## What to work on
Identify the lines that contain the word "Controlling", then copy them.

%%

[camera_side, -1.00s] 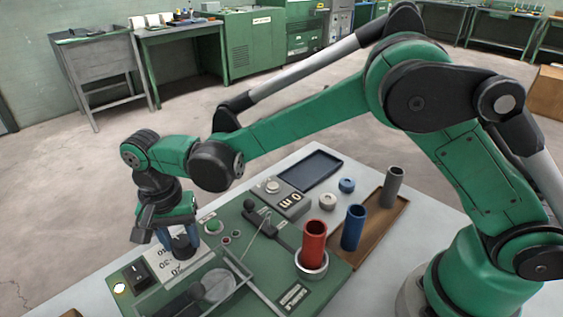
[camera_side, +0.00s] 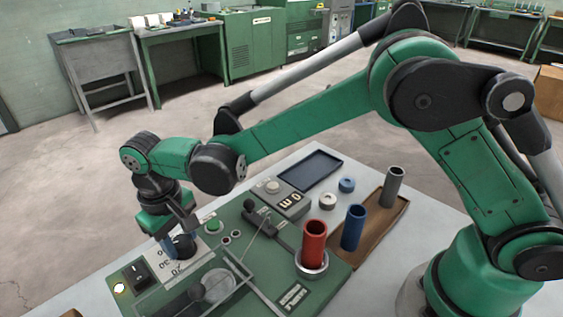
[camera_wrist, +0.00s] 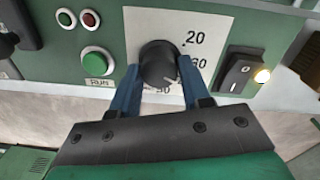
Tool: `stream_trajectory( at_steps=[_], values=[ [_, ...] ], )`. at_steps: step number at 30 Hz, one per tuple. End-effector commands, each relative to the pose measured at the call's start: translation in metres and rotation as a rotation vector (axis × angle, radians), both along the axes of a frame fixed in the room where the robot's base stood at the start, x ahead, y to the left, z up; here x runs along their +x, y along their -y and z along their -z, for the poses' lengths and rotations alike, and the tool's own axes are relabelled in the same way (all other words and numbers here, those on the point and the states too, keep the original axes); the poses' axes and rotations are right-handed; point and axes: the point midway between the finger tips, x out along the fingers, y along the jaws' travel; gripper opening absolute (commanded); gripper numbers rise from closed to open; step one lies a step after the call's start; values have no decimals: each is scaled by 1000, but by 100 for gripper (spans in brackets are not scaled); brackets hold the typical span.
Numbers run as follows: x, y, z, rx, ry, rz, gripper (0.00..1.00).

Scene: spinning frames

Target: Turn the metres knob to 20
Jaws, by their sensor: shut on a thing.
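The black metres knob (camera_wrist: 158,62) stands on a white dial plate (camera_wrist: 150,20) on the green panel. My gripper (camera_wrist: 157,70) is shut on the knob, with one blue finger on each side of it in the wrist view. The printed 20 (camera_wrist: 194,39) shows at the knob's upper right, with other numerals lower down, partly hidden by the knob and fingers. A small pale mark shows at the knob's lower right edge; where it points is hard to read. In the side view the knob (camera_side: 183,246) is partly hidden below my gripper (camera_side: 175,240).
A black rocker switch (camera_wrist: 237,73) and a lit yellow lamp (camera_wrist: 262,76) sit beside the dial. A green RUN button (camera_wrist: 97,61) is on its other side. Red (camera_side: 314,245) and blue (camera_side: 353,228) tubes stand to the right in the side view.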

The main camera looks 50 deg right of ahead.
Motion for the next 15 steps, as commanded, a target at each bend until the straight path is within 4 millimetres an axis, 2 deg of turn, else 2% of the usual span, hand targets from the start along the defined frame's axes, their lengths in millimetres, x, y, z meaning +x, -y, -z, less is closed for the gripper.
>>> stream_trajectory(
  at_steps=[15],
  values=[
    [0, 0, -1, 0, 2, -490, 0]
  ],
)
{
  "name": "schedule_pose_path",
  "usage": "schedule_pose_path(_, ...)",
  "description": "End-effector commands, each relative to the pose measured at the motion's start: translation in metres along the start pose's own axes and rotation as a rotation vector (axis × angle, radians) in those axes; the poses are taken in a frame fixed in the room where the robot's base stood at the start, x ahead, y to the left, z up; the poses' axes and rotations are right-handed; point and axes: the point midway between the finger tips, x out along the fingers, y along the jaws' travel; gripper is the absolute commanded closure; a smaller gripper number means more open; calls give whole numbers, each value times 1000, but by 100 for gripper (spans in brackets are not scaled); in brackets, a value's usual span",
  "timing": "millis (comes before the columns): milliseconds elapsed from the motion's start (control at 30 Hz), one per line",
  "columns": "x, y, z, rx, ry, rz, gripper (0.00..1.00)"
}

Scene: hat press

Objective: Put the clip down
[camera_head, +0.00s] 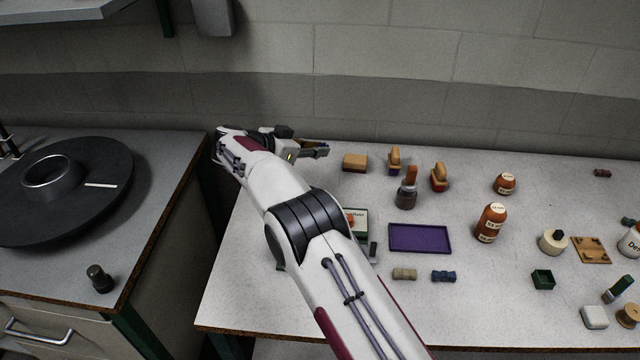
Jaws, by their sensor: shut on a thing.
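My gripper (318,149) is over the back left part of the right-hand table, close to the wall, pointing right. It is shut on a small thing, taken to be the clip, which is mostly hidden by the fingers. A little dark and yellowish detail shows at the fingertips; its shape is too small to tell. The gripper is left of a tan block (355,162) and apart from it. I cannot tell its exact height above the table (300,180).
A purple tray (420,238) lies empty mid-table. Wooden-handled tools (408,190), brown bottles (490,222), a green box (543,279) and small rolls (404,274) stand around it. My arm hides part of a white box (357,222). A gap separates the left bench (150,160).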

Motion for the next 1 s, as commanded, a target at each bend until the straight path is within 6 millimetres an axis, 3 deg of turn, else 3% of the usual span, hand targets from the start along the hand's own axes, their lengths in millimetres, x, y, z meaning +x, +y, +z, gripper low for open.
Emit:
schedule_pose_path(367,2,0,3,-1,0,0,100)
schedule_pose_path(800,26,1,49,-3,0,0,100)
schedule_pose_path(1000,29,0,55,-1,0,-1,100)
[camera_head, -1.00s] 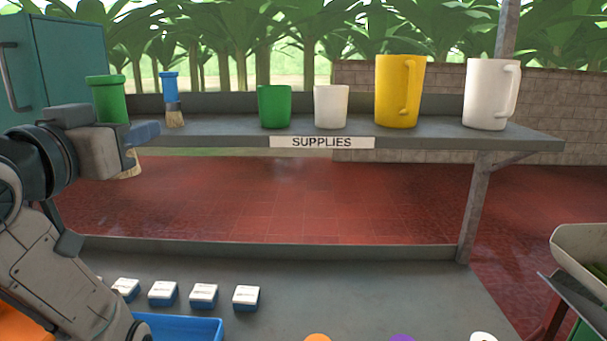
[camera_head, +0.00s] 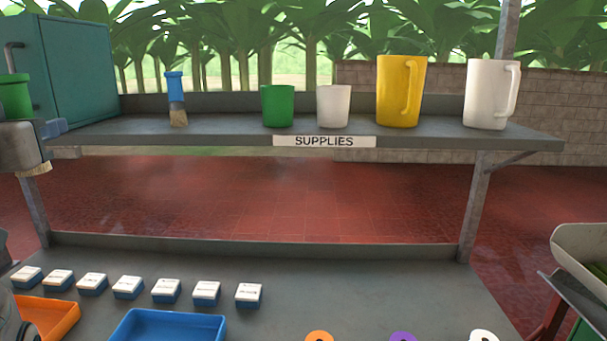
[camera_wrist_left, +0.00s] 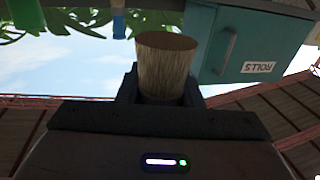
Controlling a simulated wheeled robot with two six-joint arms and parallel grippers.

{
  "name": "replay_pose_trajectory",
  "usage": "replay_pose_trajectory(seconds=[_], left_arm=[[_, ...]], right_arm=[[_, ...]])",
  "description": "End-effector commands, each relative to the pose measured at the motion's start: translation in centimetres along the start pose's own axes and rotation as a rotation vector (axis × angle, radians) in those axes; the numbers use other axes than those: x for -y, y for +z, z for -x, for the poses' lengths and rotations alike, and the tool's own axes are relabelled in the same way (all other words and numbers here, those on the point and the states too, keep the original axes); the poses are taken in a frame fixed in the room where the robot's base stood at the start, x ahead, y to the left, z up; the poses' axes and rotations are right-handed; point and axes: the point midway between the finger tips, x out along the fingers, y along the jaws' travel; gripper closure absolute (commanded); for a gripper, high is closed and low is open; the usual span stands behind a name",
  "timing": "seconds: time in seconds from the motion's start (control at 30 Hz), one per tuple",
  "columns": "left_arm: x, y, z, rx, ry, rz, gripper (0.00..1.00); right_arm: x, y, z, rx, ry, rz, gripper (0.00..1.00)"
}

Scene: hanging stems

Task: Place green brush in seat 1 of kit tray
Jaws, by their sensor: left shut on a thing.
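The green brush (camera_head: 15,97) is at the left edge of the head view, green handle up and pale bristles down. My left gripper (camera_head: 48,130) is shut on it and holds it in front of the shelf's left end. The gripper's body hides the brush's middle. In the left wrist view the brush's bristles (camera_wrist_left: 167,68) show between the jaws (camera_wrist_left: 160,92). I cannot identify the kit tray or seat 1 in these views. My right gripper is not in view.
The shelf (camera_head: 225,127) holds a blue brush (camera_head: 175,92), green and white cups, and yellow and white jugs. A teal cabinet (camera_head: 75,70) stands at left. Below, the bench has several small blue-white boxes (camera_head: 165,290), a blue tray (camera_head: 168,318) and an orange tray (camera_head: 52,312).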

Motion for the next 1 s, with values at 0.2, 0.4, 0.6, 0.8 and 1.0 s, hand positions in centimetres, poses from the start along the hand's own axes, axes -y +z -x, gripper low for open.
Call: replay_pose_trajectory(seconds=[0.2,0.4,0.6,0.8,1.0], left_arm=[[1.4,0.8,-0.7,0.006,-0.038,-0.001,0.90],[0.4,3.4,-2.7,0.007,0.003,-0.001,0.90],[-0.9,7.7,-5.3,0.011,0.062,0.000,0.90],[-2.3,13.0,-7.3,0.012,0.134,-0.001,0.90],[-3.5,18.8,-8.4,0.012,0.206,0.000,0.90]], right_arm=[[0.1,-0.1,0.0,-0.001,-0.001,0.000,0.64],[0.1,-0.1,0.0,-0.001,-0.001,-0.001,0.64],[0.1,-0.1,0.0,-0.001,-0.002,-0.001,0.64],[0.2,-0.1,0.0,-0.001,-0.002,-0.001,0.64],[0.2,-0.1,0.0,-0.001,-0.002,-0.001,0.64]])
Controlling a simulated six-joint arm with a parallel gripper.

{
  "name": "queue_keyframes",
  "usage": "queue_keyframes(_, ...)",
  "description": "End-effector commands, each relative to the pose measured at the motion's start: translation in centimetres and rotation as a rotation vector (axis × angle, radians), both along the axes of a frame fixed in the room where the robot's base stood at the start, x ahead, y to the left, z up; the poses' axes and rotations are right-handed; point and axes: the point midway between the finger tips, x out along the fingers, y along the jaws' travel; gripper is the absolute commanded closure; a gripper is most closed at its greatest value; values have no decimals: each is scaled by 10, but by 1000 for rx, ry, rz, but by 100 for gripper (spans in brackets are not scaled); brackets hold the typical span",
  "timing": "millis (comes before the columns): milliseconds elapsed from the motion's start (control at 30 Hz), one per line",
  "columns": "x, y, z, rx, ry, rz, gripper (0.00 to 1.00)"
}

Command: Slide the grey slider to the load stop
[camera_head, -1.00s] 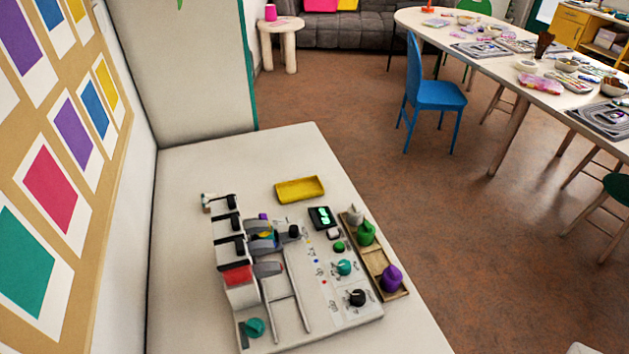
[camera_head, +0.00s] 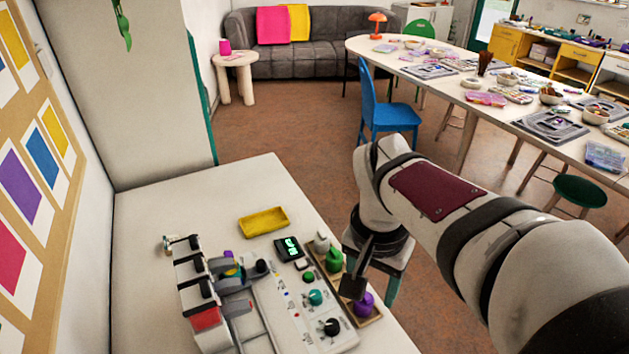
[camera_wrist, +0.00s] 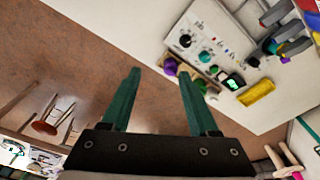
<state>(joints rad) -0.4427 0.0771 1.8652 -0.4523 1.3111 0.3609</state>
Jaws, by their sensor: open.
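The bead board (camera_head: 287,335) lies on the pale table at the lower left in the head view. Grey parts (camera_head: 238,308) stick out beside its red-and-white block; I cannot tell which one is the grey slider, and the load stop is not clearly made out. The board also shows at the upper right of the wrist view (camera_wrist: 222,35), partly cut off by the frame's edge. My gripper (camera_wrist: 160,76) is open and empty, its two green fingers apart. In the head view my gripper (camera_head: 353,286) hangs near the board's right side, by the purple knob piece.
A wooden tray (camera_head: 372,321) with a green piece (camera_head: 334,260) and a purple piece (camera_head: 364,304) lies along the board's right side. A yellow tray (camera_head: 264,221) lies behind the board. Black (camera_head: 331,327) and teal knobs (camera_head: 315,297) stand up from it. The table's far end is clear.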

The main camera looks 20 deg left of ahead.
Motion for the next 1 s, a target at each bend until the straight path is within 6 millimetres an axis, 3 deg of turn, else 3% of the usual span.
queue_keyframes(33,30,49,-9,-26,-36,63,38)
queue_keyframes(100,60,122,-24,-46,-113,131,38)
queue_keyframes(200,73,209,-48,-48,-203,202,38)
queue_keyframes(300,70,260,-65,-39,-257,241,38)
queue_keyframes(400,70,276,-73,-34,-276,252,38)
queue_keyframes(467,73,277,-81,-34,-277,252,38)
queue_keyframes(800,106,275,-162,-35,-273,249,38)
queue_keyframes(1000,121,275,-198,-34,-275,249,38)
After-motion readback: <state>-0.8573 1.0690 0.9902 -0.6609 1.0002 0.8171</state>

%%

## Result of this task
Controlling a simulated wheeled robot with two six-joint arms and parallel grippers.
Controlling a simulated six-joint arm with a parallel gripper.

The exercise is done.